GOAL:
Every record must be transcribed in its entirety, apart from the images, which are to be omitted.

##############################

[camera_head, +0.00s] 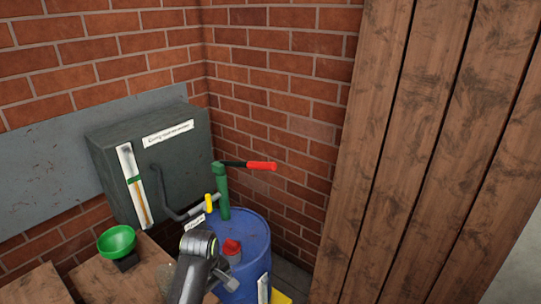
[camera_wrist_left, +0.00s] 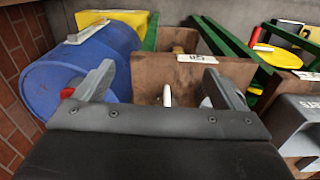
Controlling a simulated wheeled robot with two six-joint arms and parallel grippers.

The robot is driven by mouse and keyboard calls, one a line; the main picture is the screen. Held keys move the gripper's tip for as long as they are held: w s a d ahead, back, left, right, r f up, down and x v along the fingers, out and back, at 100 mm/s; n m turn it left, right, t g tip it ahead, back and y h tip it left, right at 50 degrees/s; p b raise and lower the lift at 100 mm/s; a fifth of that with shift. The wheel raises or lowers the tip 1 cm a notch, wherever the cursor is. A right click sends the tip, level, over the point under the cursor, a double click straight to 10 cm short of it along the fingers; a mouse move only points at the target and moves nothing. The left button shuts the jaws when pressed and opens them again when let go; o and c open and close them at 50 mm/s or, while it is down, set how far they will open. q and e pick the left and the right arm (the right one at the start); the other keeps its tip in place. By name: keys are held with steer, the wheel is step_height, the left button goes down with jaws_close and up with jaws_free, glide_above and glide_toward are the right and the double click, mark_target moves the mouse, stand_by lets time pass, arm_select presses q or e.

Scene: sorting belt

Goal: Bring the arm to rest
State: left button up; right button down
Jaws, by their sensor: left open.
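My left gripper (camera_wrist_left: 162,82) is open in the left wrist view, its two fingers wide apart with nothing held between them. Beyond the fingers is a brown wooden box (camera_wrist_left: 237,70) with a white label, and a small white upright object (camera_wrist_left: 167,95) shows in the gap. In the head view a dark arm link of mine stands at the bottom, in front of a blue barrel (camera_head: 255,240); I cannot make out its fingertips there. My right gripper is in neither view.
The barrel carries a green hand pump (camera_head: 223,190) with a red-ended handle and a red cap (camera_head: 232,247). A grey wall box (camera_head: 110,160) and green funnel (camera_head: 117,241) are at left. Wooden planks (camera_head: 420,150) stand at right. A grey bin (camera_wrist_left: 296,120) is beside the gripper.

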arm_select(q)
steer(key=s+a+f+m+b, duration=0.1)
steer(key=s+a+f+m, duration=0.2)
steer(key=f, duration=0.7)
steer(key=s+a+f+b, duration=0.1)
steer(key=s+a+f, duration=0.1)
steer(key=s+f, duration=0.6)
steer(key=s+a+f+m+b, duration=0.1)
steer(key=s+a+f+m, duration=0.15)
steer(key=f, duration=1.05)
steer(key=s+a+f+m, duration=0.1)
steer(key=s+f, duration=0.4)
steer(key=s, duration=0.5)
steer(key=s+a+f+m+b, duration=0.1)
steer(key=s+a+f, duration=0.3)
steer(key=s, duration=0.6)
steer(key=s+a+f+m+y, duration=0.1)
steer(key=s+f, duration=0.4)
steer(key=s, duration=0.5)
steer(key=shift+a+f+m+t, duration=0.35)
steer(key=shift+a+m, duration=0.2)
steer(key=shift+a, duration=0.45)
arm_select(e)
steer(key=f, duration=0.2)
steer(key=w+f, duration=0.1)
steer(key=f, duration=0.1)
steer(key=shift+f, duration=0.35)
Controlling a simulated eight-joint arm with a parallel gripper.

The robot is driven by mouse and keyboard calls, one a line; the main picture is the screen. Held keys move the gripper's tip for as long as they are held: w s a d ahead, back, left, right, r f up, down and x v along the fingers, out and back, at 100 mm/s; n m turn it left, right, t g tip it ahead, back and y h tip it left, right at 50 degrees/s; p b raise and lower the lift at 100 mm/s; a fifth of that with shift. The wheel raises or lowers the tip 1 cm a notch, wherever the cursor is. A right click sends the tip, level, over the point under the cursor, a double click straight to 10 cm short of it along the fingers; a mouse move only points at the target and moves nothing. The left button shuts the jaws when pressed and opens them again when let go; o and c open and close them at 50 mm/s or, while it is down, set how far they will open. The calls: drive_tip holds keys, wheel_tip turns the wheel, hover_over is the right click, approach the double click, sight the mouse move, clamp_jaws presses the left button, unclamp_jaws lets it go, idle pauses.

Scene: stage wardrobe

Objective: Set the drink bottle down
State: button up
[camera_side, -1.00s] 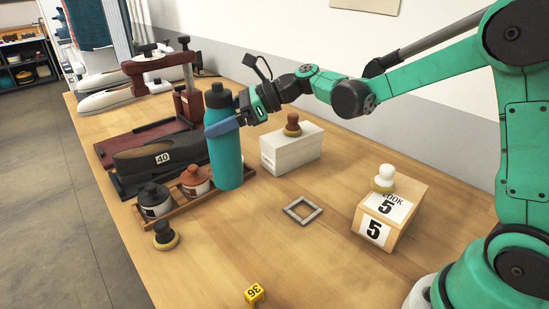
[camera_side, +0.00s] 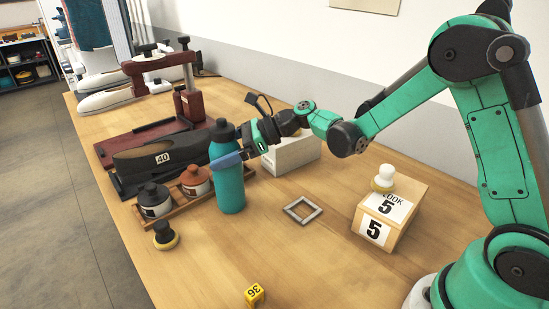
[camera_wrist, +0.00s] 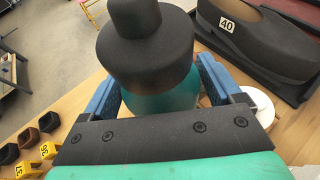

##############################

FINISHED ANSWER:
[camera_head, +0.00s] 
[camera_wrist_left, +0.00s] 
Controlling a simulated wheeled robot with two six-joint arms and parallel grippers.

The robot is driven by mouse and keyboard calls, one a line; the main picture is the screen. Held keys move the gripper's tip for as long as they are held: w s a d ahead, back, left, right, r f up, down and x v along the fingers, out and back, at 100 mm/s; n m turn it left, right, t g tip it ahead, back and y h tip it left, right at 50 degrees/s; p b raise and lower the lift at 100 mm/s; a fifth of that with shift. The wheel raises or lowers the tip 1 cm a notch, wherever the cursor is. A right click sends the tip, level, over the point under the cursor, a double click straight to 10 cm short of it along the fingers; a mouse move only points at the target and moves nothing. The left button shuts the jaws when pressed and opens them again when let go; o and c open and close them at 50 mm/s or, while it is down, set how far they will open. q and e pick the left and the right arm (the right one at the start); the other keeps its tip in place. By name: keys are held with steer, the wheel is step_height, the left button goes down with jaws_close and up with jaws_free, glide_above and glide_toward are the right and the double click, mark_target moves the mouse, stand_by lets time pass, arm_select presses q or e.

Scene: sorting belt

Goal: Bring the arm to rest
State: left button up; right button down
Jaws, by their sensor: left open.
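My left gripper (camera_wrist_left: 162,82) is open in the left wrist view, its two fingers wide apart with nothing held between them. Beyond the fingers is a brown wooden box (camera_wrist_left: 237,70) with a white label, and a small white upright object (camera_wrist_left: 167,95) shows in the gap. In the head view a dark arm link of mine stands at the bottom, in front of a blue barrel (camera_head: 255,240); I cannot make out its fingertips there. My right gripper is in neither view.
The barrel carries a green hand pump (camera_head: 223,190) with a red-ended handle and a red cap (camera_head: 232,247). A grey wall box (camera_head: 110,160) and green funnel (camera_head: 117,241) are at left. Wooden planks (camera_head: 420,150) stand at right. A grey bin (camera_wrist_left: 296,120) is beside the gripper.

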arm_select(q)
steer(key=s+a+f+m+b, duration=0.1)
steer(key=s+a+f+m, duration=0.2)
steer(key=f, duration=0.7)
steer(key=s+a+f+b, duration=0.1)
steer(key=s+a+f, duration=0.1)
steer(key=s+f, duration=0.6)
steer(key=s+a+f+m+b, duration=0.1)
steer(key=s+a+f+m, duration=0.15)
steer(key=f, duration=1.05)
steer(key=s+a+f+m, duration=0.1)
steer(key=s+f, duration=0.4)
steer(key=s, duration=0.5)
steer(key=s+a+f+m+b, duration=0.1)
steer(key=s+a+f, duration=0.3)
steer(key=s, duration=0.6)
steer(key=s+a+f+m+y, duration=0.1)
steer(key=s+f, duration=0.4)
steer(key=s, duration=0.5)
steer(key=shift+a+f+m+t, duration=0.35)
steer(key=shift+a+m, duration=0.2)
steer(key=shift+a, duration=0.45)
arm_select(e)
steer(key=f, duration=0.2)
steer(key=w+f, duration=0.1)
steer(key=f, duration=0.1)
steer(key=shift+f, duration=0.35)
Controlling a simulated eight-joint arm with a parallel gripper.

The robot is driven by mouse and keyboard calls, one a line; the main picture is the screen. Held keys move the gripper's tip for as long as they are held: w s a d ahead, back, left, right, r f up, down and x v along the fingers, out and back, at 100 mm/s; n m turn it left, right, t g tip it ahead, back and y h tip it left, right at 50 degrees/s; p b raise and lower the lift at 100 mm/s; a fifth of that with shift. The wheel raises or lowers the tip 1 cm a notch, wherever the cursor is. A right click sends the tip, level, over the point under the cursor, a double click straight to 10 cm short of it along the fingers; a mouse move only points at the target and moves nothing. The left button shuts the jaws when pressed and opens them again when let go; o and c open and close them at 50 mm/s or, while it is down, set how far they will open. The calls: drive_tip holds keys, wheel_tip turns the wheel, hover_over is the right click, approach the double click, sight the mouse move, clamp_jaws presses the left button, unclamp_jaws lets it go, idle pauses.

Scene: stage wardrobe

Objective: Set the drink bottle down
State: button up
[camera_side, -1.00s] 
[camera_side, +0.00s] 
[camera_wrist, +0.00s] 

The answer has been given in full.